THE EXERCISE:
Look through the data below. Show each line where the string "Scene" occurs.

INFORMATION PROVIDED:
▬▬▬▬▬▬
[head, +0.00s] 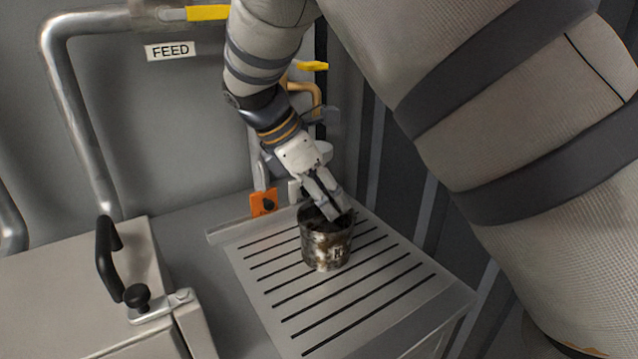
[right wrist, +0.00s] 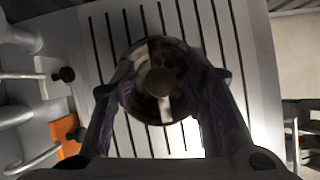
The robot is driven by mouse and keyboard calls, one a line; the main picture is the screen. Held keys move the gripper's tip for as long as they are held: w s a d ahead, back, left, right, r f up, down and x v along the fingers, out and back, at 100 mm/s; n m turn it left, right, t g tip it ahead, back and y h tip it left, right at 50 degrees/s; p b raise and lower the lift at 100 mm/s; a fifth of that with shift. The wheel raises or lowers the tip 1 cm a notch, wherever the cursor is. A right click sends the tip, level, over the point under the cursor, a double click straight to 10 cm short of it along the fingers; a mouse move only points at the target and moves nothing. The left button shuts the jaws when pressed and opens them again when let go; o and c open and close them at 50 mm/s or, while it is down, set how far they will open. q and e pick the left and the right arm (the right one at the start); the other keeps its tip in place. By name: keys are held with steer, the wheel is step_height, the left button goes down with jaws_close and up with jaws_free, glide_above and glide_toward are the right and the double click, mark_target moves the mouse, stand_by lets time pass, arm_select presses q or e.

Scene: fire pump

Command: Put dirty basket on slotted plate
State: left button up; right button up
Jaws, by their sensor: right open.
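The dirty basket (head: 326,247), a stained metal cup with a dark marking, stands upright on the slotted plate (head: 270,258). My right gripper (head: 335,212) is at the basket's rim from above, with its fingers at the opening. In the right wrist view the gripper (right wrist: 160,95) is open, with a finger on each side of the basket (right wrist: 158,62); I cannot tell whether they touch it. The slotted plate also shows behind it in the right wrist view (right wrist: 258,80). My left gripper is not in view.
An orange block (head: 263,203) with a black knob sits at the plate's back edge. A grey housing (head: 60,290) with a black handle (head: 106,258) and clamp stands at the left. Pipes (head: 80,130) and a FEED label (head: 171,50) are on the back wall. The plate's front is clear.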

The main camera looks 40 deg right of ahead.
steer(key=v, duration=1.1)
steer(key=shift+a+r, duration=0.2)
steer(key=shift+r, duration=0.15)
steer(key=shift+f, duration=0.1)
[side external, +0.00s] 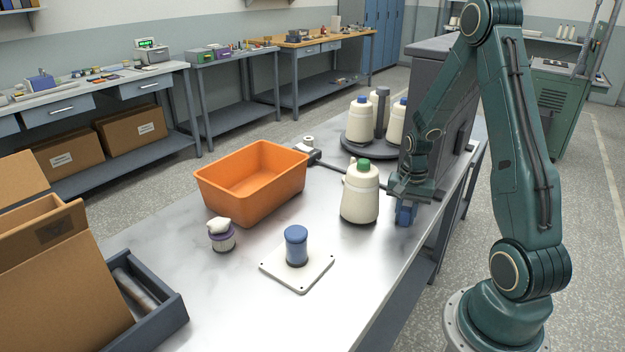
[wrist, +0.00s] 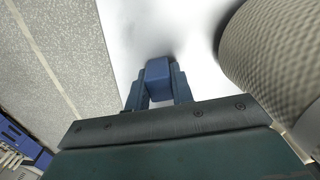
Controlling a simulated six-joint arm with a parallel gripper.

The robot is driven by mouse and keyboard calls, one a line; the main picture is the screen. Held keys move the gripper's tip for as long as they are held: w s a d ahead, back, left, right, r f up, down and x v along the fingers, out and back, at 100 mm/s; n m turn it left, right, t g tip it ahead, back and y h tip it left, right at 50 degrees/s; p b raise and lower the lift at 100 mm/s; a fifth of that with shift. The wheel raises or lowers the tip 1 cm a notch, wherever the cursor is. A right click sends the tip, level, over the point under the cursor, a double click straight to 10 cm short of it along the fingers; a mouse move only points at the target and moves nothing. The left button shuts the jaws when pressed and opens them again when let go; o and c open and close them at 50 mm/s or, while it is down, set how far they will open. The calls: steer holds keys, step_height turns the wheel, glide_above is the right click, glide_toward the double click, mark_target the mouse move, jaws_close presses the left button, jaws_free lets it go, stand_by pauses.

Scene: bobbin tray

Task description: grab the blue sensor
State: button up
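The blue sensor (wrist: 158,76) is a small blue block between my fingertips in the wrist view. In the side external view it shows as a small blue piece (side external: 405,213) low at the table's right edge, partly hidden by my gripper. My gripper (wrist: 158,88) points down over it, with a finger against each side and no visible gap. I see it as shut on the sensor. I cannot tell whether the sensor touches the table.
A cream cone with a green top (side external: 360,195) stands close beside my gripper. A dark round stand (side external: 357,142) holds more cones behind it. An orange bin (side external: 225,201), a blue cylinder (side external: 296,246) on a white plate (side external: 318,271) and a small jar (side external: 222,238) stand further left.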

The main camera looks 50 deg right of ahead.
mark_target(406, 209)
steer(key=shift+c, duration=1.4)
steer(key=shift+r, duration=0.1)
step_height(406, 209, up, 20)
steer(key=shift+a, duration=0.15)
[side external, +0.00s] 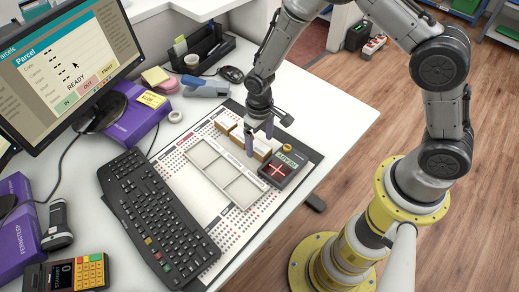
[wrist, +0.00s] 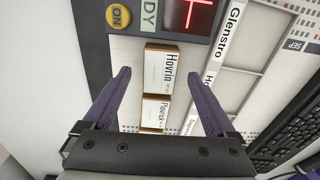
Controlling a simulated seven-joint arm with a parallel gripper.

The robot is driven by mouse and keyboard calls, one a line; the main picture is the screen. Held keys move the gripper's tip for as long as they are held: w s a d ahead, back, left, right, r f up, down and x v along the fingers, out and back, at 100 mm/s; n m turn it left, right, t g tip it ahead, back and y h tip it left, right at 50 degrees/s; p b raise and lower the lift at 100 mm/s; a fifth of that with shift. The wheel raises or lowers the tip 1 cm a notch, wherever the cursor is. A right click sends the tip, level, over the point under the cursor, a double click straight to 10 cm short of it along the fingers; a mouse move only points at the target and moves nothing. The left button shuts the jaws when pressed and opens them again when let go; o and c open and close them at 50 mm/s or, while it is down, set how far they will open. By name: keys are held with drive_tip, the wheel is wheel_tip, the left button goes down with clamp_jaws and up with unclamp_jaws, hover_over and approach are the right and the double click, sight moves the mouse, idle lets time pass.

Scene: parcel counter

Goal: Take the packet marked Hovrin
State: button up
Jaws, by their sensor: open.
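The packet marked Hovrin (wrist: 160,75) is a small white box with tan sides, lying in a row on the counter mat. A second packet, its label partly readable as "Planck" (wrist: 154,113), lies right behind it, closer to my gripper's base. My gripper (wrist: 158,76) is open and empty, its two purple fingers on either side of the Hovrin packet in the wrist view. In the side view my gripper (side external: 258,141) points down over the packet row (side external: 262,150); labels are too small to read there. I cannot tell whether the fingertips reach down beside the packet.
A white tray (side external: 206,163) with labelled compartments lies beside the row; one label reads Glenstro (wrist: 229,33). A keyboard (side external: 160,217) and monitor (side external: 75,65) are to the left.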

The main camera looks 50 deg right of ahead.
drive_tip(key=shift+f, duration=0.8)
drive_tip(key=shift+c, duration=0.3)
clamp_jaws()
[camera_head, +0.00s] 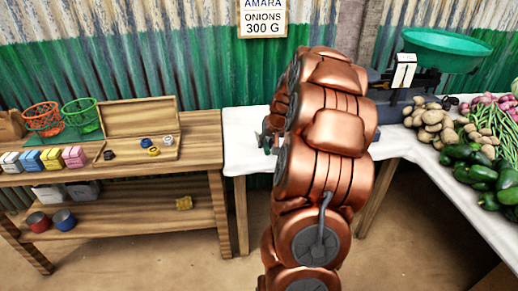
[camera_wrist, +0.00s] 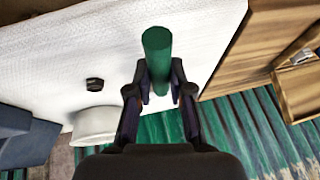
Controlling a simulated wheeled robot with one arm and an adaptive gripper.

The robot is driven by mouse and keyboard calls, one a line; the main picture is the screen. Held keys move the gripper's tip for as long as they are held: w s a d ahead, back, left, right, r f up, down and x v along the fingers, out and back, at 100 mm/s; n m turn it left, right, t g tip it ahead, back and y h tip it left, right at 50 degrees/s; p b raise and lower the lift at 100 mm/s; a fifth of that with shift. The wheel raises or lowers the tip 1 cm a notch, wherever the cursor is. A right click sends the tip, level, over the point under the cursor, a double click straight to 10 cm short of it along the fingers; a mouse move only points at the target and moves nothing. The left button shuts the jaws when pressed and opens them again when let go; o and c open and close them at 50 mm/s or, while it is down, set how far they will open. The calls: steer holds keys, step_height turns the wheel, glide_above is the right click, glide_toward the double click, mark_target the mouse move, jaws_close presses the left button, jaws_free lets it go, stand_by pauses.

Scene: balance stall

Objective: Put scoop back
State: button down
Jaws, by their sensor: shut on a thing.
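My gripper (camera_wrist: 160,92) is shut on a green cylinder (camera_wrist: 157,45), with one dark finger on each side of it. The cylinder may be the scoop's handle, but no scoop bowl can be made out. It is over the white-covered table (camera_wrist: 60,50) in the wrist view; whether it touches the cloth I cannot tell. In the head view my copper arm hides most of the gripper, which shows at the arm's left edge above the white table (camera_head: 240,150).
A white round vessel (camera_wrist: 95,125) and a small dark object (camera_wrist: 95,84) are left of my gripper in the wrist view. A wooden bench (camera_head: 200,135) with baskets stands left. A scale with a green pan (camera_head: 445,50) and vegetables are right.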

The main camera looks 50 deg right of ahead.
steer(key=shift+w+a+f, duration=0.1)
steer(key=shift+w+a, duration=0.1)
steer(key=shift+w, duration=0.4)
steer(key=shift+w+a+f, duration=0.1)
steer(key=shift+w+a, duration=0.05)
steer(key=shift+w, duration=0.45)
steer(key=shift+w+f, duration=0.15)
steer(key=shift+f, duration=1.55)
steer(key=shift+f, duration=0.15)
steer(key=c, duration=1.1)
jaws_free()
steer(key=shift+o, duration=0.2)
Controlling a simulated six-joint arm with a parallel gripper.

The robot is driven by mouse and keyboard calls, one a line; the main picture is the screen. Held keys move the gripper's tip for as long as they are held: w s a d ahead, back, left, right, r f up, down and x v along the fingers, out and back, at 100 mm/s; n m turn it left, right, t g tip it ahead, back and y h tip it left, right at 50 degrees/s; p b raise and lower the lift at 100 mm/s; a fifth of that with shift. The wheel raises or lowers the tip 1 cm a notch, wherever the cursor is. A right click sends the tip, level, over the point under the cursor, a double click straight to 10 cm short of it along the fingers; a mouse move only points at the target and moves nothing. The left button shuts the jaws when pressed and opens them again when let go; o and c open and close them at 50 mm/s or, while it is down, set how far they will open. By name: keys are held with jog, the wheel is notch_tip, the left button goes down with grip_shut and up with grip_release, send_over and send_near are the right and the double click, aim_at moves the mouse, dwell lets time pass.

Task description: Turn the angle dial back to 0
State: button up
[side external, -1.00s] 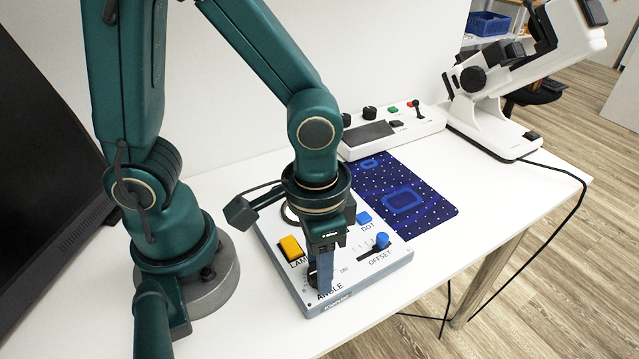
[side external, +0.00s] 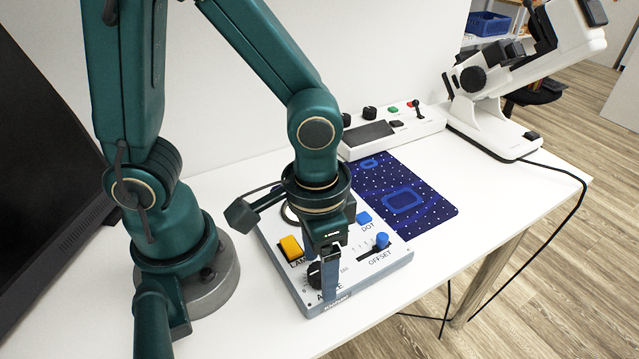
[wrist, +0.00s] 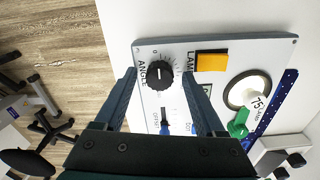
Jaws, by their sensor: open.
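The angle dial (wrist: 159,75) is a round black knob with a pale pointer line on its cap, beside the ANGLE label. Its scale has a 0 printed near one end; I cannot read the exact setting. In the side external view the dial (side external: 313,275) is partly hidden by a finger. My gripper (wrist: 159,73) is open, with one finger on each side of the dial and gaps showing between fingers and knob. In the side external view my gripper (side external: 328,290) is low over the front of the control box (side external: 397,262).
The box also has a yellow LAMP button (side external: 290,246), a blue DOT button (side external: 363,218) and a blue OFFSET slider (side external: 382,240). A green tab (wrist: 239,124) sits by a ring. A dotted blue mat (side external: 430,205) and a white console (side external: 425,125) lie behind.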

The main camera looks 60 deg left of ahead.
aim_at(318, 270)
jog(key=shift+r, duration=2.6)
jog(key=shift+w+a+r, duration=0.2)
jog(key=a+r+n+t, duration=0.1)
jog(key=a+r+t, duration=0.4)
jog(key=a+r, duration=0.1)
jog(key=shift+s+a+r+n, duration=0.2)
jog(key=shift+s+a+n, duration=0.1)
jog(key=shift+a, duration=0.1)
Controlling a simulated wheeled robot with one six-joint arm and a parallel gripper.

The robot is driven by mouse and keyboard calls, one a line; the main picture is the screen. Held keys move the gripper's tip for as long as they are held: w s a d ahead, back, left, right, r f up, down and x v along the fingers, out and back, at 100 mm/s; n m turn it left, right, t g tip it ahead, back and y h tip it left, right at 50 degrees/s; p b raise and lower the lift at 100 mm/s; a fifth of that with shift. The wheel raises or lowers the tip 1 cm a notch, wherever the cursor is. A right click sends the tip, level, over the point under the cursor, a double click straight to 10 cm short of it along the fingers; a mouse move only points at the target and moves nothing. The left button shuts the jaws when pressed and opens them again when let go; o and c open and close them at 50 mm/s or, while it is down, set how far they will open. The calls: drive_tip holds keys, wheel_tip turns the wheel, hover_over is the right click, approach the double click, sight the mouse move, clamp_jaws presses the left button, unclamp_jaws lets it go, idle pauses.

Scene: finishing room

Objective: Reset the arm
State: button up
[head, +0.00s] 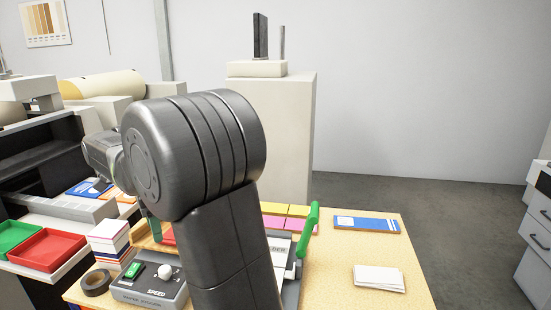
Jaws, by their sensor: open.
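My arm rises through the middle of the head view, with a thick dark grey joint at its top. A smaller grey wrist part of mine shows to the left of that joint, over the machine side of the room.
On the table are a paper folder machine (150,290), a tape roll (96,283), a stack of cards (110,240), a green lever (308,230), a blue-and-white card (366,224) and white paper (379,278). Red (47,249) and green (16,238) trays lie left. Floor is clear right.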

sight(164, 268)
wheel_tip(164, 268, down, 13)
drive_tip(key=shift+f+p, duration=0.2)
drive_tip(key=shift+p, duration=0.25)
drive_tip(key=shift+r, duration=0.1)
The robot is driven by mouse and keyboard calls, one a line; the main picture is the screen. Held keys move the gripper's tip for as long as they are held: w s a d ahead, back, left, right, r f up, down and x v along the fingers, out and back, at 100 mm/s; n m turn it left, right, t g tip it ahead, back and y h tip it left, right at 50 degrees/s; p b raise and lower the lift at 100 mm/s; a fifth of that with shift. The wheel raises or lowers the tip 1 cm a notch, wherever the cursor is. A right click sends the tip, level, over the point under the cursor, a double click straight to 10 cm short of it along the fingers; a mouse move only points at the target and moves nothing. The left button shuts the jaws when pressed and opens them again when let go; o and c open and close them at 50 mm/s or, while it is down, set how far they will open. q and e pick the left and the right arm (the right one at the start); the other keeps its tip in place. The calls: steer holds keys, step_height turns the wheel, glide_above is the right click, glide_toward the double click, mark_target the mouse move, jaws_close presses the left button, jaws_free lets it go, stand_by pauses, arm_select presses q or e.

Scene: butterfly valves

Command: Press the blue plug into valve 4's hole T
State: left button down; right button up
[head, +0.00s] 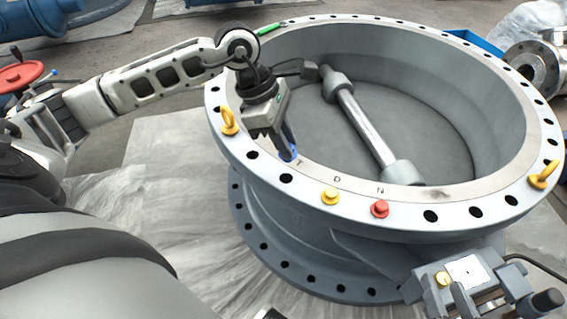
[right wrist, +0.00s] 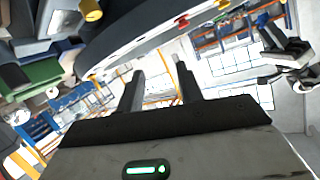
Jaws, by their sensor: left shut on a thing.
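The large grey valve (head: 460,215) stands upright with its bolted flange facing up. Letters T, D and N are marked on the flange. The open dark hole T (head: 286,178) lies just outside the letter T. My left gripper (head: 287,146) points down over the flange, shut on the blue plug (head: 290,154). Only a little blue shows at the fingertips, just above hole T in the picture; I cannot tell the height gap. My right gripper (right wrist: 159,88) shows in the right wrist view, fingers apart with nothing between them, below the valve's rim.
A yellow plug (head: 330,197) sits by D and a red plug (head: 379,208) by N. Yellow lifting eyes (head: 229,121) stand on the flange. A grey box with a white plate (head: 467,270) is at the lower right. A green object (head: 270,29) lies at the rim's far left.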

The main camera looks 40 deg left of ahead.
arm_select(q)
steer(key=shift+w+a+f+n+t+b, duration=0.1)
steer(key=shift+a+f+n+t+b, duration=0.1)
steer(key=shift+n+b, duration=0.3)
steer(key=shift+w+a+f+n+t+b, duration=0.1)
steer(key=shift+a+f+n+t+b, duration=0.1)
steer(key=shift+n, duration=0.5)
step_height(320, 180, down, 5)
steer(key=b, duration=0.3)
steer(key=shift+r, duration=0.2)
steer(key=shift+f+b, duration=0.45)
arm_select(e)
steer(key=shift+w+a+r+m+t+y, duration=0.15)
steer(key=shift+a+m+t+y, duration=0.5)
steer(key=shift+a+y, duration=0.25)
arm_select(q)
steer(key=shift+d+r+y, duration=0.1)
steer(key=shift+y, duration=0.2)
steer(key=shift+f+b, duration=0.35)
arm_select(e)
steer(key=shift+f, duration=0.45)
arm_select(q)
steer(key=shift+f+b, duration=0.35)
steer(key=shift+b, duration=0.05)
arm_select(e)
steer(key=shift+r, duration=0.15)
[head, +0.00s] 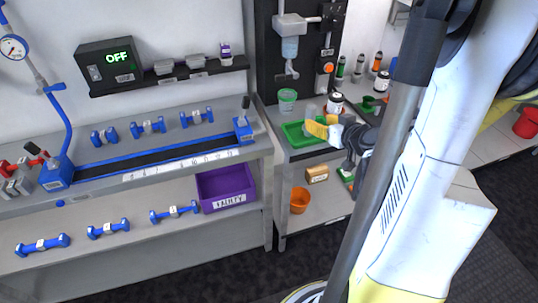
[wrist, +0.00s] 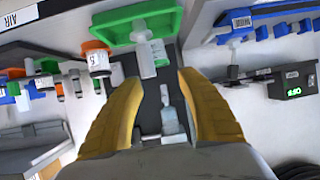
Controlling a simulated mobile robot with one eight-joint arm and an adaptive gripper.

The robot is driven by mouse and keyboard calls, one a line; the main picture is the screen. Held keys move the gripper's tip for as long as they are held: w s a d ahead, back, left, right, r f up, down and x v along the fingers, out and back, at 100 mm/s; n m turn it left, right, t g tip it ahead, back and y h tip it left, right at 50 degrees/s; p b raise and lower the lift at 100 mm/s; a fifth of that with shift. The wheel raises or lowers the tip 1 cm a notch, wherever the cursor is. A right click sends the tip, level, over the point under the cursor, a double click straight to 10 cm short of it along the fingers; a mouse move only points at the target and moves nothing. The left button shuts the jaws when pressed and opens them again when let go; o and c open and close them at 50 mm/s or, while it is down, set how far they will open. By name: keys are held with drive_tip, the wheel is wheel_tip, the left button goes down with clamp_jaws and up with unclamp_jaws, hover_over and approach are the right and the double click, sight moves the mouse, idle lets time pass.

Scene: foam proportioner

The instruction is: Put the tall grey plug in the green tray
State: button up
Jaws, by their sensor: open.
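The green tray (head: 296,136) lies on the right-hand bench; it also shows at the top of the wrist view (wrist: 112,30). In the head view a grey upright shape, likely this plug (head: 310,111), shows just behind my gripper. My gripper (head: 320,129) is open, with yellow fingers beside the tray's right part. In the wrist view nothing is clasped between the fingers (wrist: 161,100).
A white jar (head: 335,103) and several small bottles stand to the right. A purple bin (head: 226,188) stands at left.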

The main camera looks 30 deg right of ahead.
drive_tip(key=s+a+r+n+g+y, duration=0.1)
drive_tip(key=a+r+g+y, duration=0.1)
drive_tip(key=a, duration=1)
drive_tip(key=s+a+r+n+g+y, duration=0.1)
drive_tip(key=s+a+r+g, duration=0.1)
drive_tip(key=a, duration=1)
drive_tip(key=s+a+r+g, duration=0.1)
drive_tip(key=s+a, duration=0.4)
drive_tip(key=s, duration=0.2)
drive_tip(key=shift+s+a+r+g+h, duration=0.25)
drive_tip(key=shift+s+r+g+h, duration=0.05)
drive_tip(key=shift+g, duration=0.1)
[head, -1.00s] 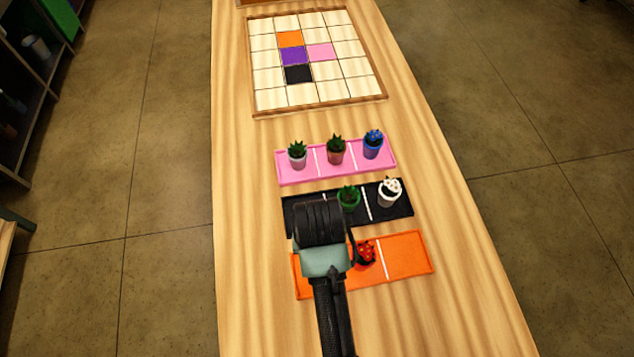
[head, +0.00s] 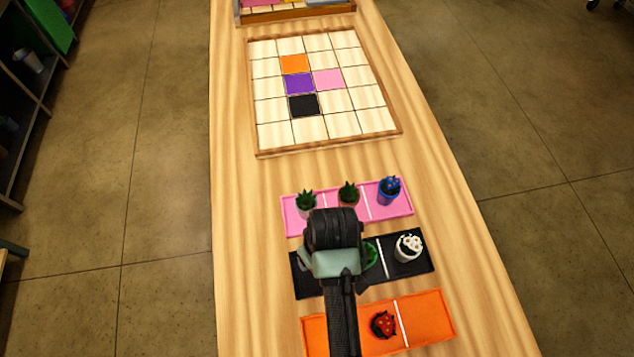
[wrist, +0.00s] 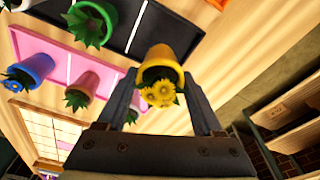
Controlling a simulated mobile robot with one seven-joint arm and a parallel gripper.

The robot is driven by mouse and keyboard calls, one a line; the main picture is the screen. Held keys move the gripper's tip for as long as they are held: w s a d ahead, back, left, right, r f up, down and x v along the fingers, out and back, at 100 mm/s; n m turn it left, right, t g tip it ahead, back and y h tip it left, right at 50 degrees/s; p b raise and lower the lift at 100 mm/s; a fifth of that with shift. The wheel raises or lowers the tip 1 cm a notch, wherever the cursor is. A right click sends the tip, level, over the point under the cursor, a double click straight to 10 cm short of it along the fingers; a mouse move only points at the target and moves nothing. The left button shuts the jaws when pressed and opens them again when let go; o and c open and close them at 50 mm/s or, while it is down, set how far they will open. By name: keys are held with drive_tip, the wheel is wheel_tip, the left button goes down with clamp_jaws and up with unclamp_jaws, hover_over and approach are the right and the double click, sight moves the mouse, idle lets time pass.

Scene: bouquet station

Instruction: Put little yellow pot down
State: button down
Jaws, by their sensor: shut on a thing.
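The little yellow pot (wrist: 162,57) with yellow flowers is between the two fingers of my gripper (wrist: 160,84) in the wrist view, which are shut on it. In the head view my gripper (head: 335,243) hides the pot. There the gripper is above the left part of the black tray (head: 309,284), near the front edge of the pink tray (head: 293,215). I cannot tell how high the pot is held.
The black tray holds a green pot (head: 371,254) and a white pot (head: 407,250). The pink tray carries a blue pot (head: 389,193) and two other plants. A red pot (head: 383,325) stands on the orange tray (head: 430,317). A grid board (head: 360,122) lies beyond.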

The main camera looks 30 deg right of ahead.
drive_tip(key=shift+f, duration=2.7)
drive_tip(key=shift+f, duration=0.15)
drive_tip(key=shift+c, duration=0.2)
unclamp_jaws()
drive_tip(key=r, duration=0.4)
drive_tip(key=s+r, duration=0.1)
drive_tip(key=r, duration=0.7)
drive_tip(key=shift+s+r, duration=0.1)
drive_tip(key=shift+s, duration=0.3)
▬▬▬▬▬▬
ANSWER BELOW:
Scene: fire pump
Scene: bobbin tray
Scene: parcel counter
Scene: balance stall
Scene: finishing room
Scene: butterfly valves
Scene: foam proportioner
Scene: bouquet station

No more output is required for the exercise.